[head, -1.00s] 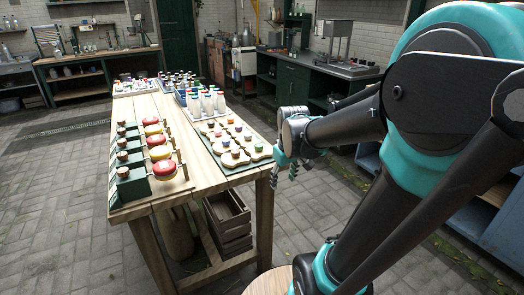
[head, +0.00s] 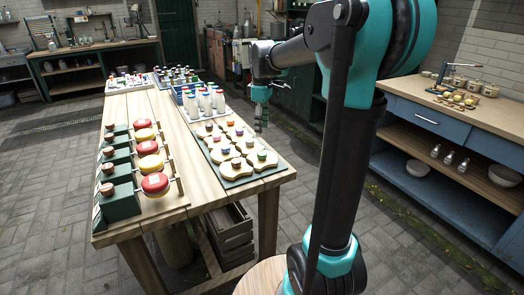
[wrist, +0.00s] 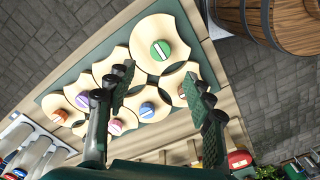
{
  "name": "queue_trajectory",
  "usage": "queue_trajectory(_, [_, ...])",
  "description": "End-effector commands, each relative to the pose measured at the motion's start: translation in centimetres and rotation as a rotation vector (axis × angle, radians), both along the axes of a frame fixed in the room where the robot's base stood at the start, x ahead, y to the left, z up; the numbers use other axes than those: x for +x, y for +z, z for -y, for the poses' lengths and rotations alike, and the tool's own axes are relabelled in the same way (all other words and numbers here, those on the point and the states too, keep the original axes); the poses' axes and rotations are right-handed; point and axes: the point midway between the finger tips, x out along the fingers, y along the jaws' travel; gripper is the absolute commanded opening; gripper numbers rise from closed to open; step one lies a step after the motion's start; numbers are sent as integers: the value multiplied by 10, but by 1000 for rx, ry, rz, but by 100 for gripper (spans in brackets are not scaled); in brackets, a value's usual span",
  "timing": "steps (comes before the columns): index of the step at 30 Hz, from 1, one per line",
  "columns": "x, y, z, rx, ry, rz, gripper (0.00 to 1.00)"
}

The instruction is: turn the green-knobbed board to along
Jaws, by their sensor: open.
--------------------
Repeat verbatim all the material, but not the pictures.

[head, -1.00s] 
[head, +0.00s] 
[wrist, +0.00s] 
{
  "name": "queue_trajectory",
  "usage": "queue_trajectory(_, [_, ...])",
  "description": "End-effector commands, each relative to the pose measured at the motion's start: translation in centimetres and rotation as a rotation vector (axis × angle, radians), both along the axes of a frame fixed in the room where the robot's base stood at the start, x ahead, y to the left, z up; the numbers use other axes than those: x for +x, y for +z, z for -y, for the poses' lengths and rotations alike, and the tool's own axes are relabelled in the same way (all other words and numbers here, those on the point and the states too, keep the original axes); the poses' axes and rotations are right-handed; point and axes: the point midway between the finger tips, x out along the fingers, y along the jaws' travel; gripper is the absolute commanded opening; gripper numbers rise from closed to open; step one lies a step after the motion's start; numbers are sent as integers: the value multiplied by 10, but by 1000 for rx, ry, rz, but by 100 for gripper (spans in brackets are not scaled); in brackets, a value's usual span",
  "timing": "steps (comes before the columns): index of the step at 30 Hz, from 1, one per line",
  "columns": "x, y, z, rx, ry, rz, gripper (0.00 to 1.00)"
}

The instruction is: turn the green-knobbed board to along
Jaws, by their sensor: open.

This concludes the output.